Последствия 1968 года обернулись фактической победой новых, университетски образованных средних слоев над патерналистской бюрократией в ключевой точке современной социальной регуляции - в формировании общественного вкуса и запросов. Было достигнуто существенное расширение допускаемых проявлений индивидуальности. Именно это новое качество обусловило и внезапный успех персональных компьютеров, прорвавших обюрокраченную монополию IBM, и, позволю заметить, сделало привлекательным замечательно эксцентричную внешность, антимодернистский стиль и ворчливое непочтение к авторитетам самого г-на Максима Соколова. Главным итогом было закрепление общественного иммунитета к авторитаризму любого рода: политическому, экономическому, культурному. Диктатуры стали неэффективны и потому вытеснились в маргинальные зоны мира. Россия, при всех бедах, к такого рода зонам не принадлежит.

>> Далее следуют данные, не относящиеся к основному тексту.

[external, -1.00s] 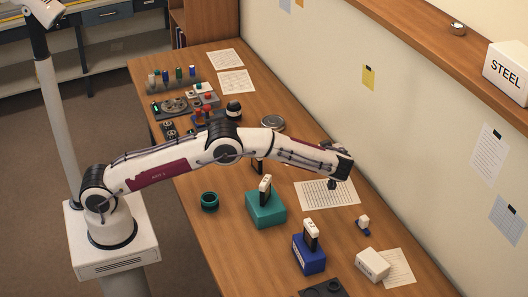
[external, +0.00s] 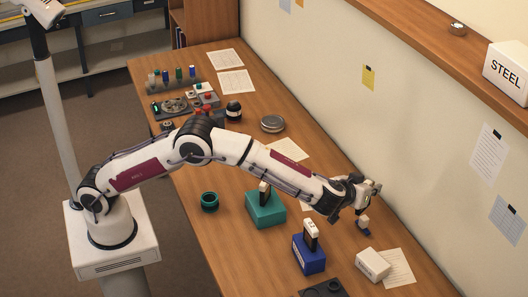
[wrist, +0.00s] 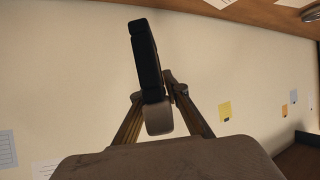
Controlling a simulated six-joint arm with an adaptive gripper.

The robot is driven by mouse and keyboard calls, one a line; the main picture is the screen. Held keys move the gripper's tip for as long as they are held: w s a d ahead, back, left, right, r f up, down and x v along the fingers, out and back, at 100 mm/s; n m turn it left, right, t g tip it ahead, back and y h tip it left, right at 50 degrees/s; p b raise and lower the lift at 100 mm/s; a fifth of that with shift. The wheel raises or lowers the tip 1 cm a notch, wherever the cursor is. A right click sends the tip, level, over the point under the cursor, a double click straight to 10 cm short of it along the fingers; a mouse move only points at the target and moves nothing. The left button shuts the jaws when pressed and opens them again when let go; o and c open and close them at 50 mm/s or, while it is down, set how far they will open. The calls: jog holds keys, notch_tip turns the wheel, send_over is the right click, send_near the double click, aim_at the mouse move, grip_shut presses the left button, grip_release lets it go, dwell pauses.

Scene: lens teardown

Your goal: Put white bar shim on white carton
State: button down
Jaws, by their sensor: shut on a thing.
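The white carton (external: 372,264) sits on the table at the lower right in the external view, on the edge of a paper sheet. My gripper (external: 373,189) is above the table, near the wall, up and behind the carton. In the wrist view my gripper (wrist: 156,106) is shut on a dark bar with a pale end (wrist: 147,60). The pale end looks greyish in shade, and I cannot tell for sure that this bar is the white bar shim. The bar is hard to make out in the external view.
A blue block (external: 309,256) and a teal block (external: 265,210) each carry an upright black-and-white bar. A dark green ring (external: 209,201) lies left of them. The wall is close behind my gripper.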

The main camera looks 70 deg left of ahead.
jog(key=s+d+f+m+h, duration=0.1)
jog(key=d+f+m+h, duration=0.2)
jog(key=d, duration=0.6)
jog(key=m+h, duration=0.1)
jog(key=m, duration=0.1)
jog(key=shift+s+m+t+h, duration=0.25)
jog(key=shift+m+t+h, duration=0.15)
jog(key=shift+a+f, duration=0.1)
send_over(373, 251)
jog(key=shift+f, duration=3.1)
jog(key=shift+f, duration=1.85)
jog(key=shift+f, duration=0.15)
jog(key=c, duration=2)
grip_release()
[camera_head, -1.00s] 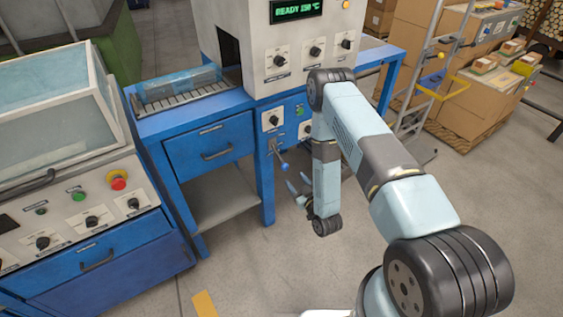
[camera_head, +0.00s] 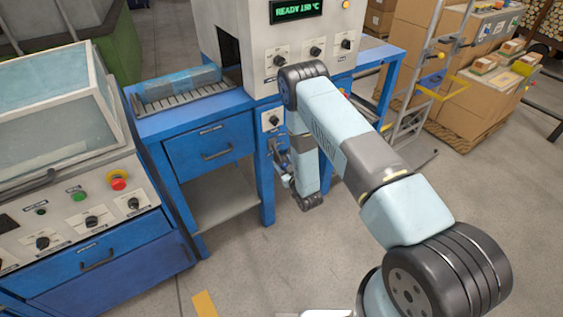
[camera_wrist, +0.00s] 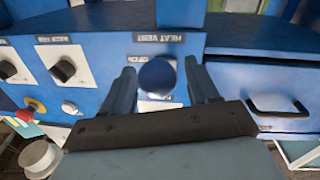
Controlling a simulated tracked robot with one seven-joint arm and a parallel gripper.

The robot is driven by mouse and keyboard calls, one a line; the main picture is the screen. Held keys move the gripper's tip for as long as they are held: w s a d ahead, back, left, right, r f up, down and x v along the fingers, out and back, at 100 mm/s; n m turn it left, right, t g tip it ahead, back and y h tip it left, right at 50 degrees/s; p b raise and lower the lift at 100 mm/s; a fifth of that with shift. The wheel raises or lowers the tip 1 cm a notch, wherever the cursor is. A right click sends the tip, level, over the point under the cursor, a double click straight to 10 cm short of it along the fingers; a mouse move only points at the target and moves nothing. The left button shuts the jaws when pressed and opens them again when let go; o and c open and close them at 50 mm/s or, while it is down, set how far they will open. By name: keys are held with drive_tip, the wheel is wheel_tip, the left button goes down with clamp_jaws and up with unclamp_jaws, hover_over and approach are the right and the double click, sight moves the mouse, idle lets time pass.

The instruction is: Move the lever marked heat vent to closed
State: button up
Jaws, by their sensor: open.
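The heat vent lever shows in the wrist view as a round blue knob (camera_wrist: 157,77), seen nearly end on, so its shaft is hidden. The "HEAT VENT" label (camera_wrist: 160,38) appears upside down above it. A pale plate with partly covered lettering lies behind the knob. My gripper (camera_wrist: 158,72) is open, with one finger on each side of the knob; I cannot tell whether either touches it. In the head view my gripper (camera_head: 284,168) is at the front of the blue bench, and my arm and fingers mostly cover the lever.
A drawer with a handle (camera_wrist: 280,105) is beside the lever panel. Black rotary knobs (camera_wrist: 63,69) and a red button (camera_wrist: 36,105) are on the other side. The blue bench (camera_head: 208,145) carries a roller bed, with the grey machine above. Floor in front is clear.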

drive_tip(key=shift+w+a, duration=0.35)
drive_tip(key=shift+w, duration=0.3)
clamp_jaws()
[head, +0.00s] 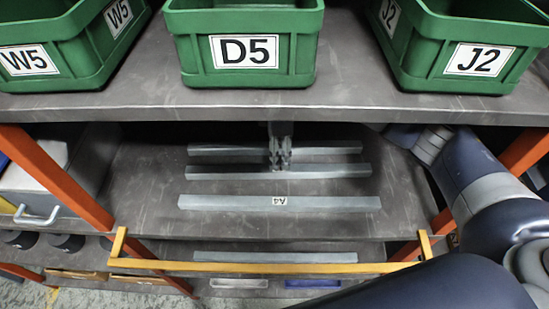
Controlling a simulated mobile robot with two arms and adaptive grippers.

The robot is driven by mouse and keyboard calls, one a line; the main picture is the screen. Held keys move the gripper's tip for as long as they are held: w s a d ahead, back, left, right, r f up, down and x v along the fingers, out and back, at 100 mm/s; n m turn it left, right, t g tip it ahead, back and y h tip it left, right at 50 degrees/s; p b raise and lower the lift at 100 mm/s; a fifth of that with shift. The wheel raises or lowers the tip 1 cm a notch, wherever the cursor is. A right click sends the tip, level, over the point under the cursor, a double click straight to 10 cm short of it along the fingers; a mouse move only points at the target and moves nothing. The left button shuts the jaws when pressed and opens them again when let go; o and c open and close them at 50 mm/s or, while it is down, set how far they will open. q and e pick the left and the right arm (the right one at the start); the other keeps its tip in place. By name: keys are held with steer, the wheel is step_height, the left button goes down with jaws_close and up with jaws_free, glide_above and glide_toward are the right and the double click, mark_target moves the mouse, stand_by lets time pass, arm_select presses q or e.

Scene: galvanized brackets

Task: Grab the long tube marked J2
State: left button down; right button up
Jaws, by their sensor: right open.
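Several long grey tubes lie crosswise on the middle shelf. The front tube (225,202) bears a label reading A4. Behind it lie a second tube (335,171) and a rear tube (330,150), with no readable label; the gripper covers the middle of both. I read J2 only on the green bin (421,62) at the upper right, not on any tube. My right gripper (279,166) is open and points down over the middle of the second tube. I cannot tell whether its fingers touch it or stand around it. My left gripper is not in view.
The upper shelf (250,103) overhangs the tubes and carries green bins marked W5 and D5 (247,75). Orange posts (60,180) flank the middle shelf. A yellow bar (230,267) crosses in front, with another tube (275,257) on the lower level.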

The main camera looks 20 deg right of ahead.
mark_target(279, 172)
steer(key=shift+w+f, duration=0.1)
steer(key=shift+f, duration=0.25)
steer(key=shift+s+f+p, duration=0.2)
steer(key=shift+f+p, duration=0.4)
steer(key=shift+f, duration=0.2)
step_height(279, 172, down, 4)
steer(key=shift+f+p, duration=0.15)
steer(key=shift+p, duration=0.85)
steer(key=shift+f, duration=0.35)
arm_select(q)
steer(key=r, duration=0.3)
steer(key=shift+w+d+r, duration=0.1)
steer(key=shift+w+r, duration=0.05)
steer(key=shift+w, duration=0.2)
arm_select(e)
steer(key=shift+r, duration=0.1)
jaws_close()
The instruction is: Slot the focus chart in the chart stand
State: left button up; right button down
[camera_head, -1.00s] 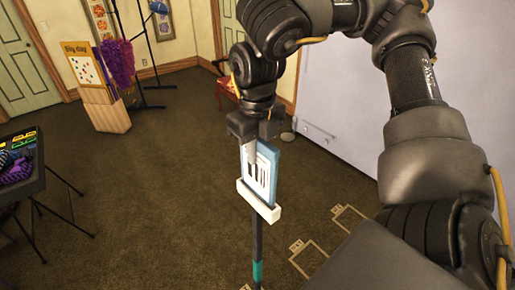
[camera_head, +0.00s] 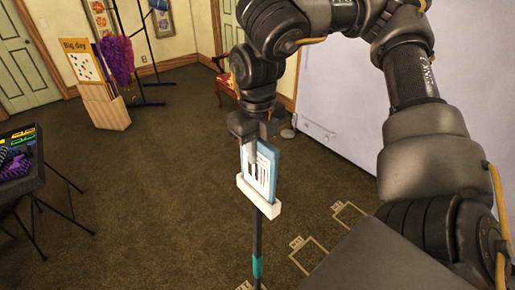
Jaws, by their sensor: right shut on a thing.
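The focus chart (camera_head: 262,175) is a thin blue-edged board with a white face and black bars. It stands nearly upright, with its lower edge at the white holder of the chart stand (camera_head: 258,197). The stand has a thin dark pole with a teal band below the holder. My right gripper (camera_head: 252,150) is shut on the upper part of the chart from above. The slot itself is hidden, so I cannot tell how deep the chart sits. My left gripper is not in view.
A black table (camera_head: 22,185) with colourful items stands at the left edge. A wooden bin (camera_head: 105,108) with a "Big day" sign and purple feathery props is at the back left. A red chair (camera_head: 226,85) stands behind my right arm. Open carpet lies between.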

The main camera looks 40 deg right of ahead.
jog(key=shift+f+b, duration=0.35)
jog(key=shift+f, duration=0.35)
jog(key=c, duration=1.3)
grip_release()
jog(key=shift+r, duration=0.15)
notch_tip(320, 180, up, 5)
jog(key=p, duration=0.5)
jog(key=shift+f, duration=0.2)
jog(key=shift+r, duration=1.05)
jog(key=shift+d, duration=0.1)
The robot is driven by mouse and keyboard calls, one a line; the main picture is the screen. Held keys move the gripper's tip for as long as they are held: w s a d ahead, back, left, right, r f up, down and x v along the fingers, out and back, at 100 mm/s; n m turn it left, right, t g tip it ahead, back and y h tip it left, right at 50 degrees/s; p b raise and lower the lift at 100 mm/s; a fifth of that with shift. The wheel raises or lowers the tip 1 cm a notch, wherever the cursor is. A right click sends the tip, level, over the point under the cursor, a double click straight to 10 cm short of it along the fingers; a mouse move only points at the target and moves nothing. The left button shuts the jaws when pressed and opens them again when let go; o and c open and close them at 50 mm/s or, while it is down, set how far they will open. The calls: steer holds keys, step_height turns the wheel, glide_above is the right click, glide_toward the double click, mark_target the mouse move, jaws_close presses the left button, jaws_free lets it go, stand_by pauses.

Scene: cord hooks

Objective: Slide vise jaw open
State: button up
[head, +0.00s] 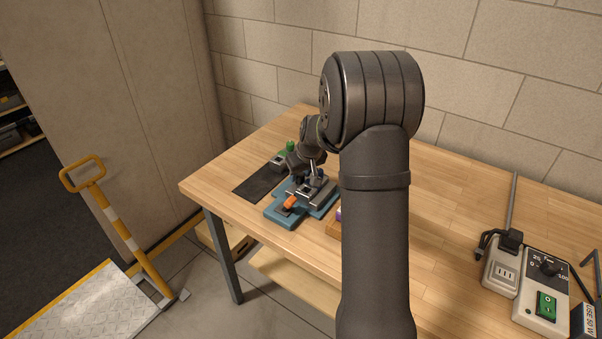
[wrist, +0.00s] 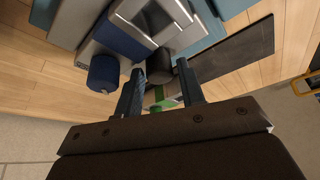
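The vise (head: 273,213) has a blue base and grey metal jaws and sits on the bench near its front left edge. An orange part (head: 290,202) shows on its near end. My gripper (head: 315,178) is over the far side of the vise, partly hidden by my arm. In the wrist view, the grey jaw parts (wrist: 128,10) fill the top, with a blue block and a blue round knob (wrist: 103,74) at left. My gripper's two fingers (wrist: 158,80) are apart there, with a dark rounded part (wrist: 158,66) showing between their tips. I cannot tell whether they touch it.
A dark mat (head: 254,187) lies left of the vise, with a green-topped item (head: 290,147) behind. A wooden box edge (head: 333,228) shows right of the vise, mostly hidden by my arm. A power box with a green switch (head: 546,305) stands at right. The bench's back left is clear.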

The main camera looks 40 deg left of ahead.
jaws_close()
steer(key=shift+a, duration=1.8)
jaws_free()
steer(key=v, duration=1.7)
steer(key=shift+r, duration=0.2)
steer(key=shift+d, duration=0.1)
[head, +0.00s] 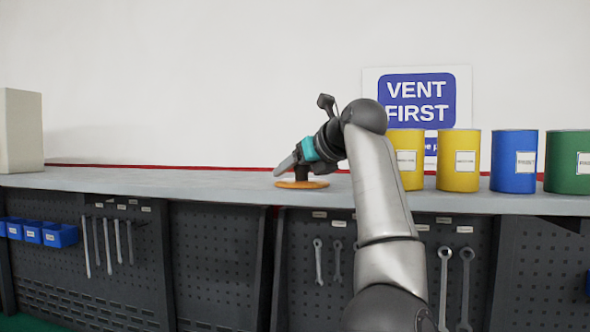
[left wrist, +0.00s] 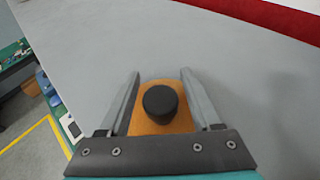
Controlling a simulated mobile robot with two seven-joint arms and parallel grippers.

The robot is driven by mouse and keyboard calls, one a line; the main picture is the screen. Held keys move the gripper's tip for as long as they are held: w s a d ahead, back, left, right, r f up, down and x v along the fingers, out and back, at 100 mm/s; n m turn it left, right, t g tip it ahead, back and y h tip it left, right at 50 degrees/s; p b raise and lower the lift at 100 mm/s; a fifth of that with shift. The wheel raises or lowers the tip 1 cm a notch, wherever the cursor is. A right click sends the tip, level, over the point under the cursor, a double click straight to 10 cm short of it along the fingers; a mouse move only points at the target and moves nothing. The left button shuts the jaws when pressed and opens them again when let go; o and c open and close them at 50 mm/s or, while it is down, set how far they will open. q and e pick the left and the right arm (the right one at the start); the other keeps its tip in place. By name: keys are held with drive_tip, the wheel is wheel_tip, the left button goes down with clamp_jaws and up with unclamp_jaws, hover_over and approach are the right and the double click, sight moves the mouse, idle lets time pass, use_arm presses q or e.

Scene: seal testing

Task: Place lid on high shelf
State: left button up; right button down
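The lid is a flat orange disc with a dark knob. In the head view the lid (head: 302,185) appears to rest flat on the grey shelf (head: 190,183), near its front edge. My left gripper (head: 288,168) is right above it, fingers at the knob. In the left wrist view the lid (left wrist: 147,126) shows between the two fingers of my left gripper (left wrist: 160,85). The fingers stand either side of the black knob, with a visible gap on both sides, so the gripper is open. The fingers hide the lid's sides. My right gripper is not in view.
Yellow drums (head: 459,160), a blue drum (head: 514,161) and a green drum (head: 569,162) stand on the shelf to the right. A beige box (head: 20,131) stands at the far left. The shelf between box and lid is clear. Pegboards with wrenches (head: 318,262) hang below.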

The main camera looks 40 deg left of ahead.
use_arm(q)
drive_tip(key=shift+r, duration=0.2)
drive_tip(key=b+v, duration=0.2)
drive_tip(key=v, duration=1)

Дальнейшее же положение нашего отечества будет определяться эффективностью обеспечения интересов новых средних классов (что в силу российских исторических преимуществ предполагает умный патронаж образования и интеллигентской культуры), созданием внутренних рынков (что в положении России неизбежно предполагает гибкую государственную защиту и регуляцию) и встраиванием в очередной раз в миросистемные иерархии на относительно почетных и выгодных началах. Это не удастся сделать без демонтажа идейных представлений эпохи массовых металлоемких войн первой половины ХХ века.

*Популярный американский студенческий лозунг 1968 года, который можно перевести как "Поставь авторитеты под вопрос", или "Сомневайся в начальстве".